What’s highly recommendable is that you constantly monitor the turns of the slopes, that’s the best way to get a validation of the inflection points in which a currency has experienced a shift in flows. The longer the period moving average you use to smooth out the lines aiming for more regularity, the less proactive you can be to catch the early stages of a move, but the more certainty you will have that there is real meat in the bone in such turn of the slope. If you are an intraday trader using the 5m chart to trade, what you then want to do is to constantly monitor the granular trend in the currency index off the 5m timeframe to identify in almost real time the potential changes in currency flows. Prior to that, you should have defined what are the best currencies to pair with one another, and as I show above, I find no better way than go through a re-evaluation of trends based on the micro slope, which is derived from the movements in currencies in the last 24h of trading activity.

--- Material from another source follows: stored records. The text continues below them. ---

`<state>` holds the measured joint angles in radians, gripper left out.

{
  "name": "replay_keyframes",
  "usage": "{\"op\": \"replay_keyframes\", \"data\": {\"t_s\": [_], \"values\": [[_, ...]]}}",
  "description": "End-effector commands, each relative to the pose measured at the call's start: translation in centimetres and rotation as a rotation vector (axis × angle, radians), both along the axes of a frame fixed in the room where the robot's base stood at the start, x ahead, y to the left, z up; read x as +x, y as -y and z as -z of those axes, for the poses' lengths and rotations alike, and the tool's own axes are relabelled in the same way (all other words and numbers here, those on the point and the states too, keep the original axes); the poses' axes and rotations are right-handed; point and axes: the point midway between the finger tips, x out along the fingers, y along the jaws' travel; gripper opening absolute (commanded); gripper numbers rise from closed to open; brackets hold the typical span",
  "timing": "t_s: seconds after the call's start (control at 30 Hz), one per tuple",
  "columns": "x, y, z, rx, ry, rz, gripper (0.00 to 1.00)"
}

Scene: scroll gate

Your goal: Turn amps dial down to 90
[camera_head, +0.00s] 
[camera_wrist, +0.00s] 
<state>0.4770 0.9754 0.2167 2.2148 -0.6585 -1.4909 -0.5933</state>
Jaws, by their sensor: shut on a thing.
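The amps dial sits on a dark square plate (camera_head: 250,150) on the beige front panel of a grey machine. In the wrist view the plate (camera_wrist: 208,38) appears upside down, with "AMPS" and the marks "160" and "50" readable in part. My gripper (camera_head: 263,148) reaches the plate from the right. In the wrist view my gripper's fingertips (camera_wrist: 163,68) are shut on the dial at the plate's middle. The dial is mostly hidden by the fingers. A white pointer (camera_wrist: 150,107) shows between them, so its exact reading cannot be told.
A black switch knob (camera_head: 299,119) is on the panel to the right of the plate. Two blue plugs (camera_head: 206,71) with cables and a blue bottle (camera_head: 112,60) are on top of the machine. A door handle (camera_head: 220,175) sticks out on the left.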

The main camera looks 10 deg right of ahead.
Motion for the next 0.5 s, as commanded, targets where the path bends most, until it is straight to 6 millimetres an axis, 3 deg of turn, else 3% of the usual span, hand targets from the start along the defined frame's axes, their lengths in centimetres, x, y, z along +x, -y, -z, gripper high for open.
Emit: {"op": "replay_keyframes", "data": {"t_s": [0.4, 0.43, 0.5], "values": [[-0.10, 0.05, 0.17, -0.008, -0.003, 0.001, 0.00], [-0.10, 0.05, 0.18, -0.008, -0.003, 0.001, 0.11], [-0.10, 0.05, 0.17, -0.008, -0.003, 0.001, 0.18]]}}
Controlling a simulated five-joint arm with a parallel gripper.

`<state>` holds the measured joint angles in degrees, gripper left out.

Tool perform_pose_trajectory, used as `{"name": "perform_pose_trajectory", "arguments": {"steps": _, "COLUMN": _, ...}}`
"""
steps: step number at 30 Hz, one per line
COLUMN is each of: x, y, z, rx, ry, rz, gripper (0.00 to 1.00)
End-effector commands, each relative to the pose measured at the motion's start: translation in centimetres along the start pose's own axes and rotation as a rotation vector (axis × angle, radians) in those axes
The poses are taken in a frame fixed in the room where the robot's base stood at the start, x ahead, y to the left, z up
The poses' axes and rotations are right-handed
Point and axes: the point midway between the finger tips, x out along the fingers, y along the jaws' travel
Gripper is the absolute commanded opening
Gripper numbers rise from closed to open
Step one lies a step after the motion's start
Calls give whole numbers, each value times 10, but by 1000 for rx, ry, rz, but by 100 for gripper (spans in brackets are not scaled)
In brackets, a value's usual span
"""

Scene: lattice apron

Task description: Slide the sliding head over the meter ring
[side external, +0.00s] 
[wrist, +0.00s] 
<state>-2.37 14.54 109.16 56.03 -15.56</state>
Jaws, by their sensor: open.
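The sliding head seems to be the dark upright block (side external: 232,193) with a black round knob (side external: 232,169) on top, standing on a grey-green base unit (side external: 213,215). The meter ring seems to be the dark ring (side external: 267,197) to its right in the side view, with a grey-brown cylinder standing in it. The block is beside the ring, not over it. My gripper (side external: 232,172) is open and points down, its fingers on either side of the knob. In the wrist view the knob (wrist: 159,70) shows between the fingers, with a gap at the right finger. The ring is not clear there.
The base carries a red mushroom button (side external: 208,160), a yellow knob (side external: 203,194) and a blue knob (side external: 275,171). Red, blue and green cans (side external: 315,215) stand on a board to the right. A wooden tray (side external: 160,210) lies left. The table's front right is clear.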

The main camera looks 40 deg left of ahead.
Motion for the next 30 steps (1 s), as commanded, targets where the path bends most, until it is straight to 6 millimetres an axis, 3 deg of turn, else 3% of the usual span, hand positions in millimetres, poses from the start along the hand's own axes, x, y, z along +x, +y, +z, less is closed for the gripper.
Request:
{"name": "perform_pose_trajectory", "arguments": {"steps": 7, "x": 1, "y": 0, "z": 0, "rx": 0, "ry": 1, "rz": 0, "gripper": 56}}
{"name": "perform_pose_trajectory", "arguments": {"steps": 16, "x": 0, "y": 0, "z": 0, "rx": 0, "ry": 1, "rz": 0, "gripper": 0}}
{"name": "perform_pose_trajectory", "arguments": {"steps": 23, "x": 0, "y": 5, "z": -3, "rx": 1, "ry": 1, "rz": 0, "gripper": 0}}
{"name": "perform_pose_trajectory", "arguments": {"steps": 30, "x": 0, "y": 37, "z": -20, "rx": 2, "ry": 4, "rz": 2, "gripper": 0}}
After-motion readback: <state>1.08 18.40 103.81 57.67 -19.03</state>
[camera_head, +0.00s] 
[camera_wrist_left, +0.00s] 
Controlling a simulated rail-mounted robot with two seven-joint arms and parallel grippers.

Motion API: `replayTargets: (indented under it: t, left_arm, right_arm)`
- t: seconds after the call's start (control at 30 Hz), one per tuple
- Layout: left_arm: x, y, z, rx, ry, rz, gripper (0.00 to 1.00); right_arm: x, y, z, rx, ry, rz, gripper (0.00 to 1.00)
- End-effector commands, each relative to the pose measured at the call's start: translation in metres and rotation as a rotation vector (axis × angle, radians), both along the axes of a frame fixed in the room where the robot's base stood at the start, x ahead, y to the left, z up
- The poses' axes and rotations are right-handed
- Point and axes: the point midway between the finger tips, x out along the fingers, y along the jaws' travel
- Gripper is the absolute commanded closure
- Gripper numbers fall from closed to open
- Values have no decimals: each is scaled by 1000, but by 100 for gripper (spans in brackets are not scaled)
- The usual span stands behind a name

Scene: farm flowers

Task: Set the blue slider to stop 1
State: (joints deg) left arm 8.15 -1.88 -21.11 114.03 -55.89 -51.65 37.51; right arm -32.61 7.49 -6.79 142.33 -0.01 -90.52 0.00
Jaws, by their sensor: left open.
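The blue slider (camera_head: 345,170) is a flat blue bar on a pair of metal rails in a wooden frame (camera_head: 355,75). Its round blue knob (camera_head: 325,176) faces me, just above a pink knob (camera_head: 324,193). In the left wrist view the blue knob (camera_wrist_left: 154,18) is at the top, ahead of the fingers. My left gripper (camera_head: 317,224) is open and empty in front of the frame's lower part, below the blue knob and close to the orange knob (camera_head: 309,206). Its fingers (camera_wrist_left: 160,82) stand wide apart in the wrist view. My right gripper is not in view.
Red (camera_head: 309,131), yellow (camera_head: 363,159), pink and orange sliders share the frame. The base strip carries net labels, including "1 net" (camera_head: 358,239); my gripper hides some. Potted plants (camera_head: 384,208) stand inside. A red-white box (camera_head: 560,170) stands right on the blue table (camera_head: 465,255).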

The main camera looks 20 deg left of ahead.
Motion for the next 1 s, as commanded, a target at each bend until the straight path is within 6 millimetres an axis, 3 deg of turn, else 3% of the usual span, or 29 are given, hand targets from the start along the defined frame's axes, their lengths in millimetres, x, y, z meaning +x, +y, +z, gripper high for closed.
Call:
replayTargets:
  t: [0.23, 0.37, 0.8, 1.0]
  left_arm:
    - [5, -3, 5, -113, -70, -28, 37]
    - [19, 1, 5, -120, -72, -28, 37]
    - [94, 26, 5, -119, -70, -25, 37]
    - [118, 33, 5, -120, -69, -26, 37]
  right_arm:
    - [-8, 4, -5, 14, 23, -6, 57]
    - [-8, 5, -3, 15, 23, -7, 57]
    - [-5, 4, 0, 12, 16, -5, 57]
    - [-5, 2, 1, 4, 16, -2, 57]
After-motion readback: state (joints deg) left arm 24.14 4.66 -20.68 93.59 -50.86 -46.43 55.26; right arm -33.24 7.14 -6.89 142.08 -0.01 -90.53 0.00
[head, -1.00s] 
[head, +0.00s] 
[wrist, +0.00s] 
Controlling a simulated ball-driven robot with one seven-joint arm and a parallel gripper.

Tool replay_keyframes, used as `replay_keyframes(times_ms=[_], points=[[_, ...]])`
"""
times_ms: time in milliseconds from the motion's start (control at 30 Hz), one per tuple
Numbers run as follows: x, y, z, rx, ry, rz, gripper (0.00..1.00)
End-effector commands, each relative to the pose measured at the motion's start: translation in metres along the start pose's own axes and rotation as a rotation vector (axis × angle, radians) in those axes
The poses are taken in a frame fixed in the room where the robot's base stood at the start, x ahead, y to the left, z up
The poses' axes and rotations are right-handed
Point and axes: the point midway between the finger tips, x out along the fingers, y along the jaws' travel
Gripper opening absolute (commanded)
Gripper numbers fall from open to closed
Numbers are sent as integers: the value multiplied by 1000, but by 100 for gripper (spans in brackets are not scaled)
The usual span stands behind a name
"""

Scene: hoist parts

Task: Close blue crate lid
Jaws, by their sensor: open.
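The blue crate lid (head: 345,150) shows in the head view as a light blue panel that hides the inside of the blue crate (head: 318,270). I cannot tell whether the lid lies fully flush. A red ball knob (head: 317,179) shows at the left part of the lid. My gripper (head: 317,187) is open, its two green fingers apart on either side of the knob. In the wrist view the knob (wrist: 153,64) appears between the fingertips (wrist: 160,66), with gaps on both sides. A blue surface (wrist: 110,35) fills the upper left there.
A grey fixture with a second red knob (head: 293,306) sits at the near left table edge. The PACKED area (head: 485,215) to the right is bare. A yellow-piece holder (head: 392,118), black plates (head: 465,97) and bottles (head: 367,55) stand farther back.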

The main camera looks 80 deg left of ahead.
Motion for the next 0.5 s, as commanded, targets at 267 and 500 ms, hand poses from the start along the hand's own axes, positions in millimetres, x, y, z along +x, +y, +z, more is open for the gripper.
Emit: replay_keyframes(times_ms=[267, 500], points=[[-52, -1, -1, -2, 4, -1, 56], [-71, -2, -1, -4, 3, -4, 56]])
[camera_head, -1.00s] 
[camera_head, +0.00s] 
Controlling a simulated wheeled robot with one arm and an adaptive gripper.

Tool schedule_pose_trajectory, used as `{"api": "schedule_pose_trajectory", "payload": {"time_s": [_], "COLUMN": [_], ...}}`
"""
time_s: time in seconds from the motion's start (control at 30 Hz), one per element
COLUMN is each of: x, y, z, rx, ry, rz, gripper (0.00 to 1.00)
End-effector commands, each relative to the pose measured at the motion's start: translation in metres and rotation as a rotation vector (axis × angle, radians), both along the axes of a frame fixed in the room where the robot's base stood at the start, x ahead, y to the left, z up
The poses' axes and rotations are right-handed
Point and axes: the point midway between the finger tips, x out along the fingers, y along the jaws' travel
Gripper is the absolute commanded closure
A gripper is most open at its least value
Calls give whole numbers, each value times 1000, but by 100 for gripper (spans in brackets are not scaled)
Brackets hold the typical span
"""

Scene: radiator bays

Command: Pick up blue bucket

In this article, I took aim at demystifying the notion that just because the currency market may be going through a low volatile period, it doesn’t mean there is a shortage of opportunities. We just need to find a smarter way of monitoring the currency flows, which is what the currency strength meter does. You will now be in a position to monitor the overall strength or weakness of a currency, and most importantly, cross reference it against its most contrasting instrument in terms of performance. Follow the steps in this article, and you have no reason not to expose yourself to the best moves in the Forex market. It’s now up to you to exploit these ever-evolving flows in the currency market.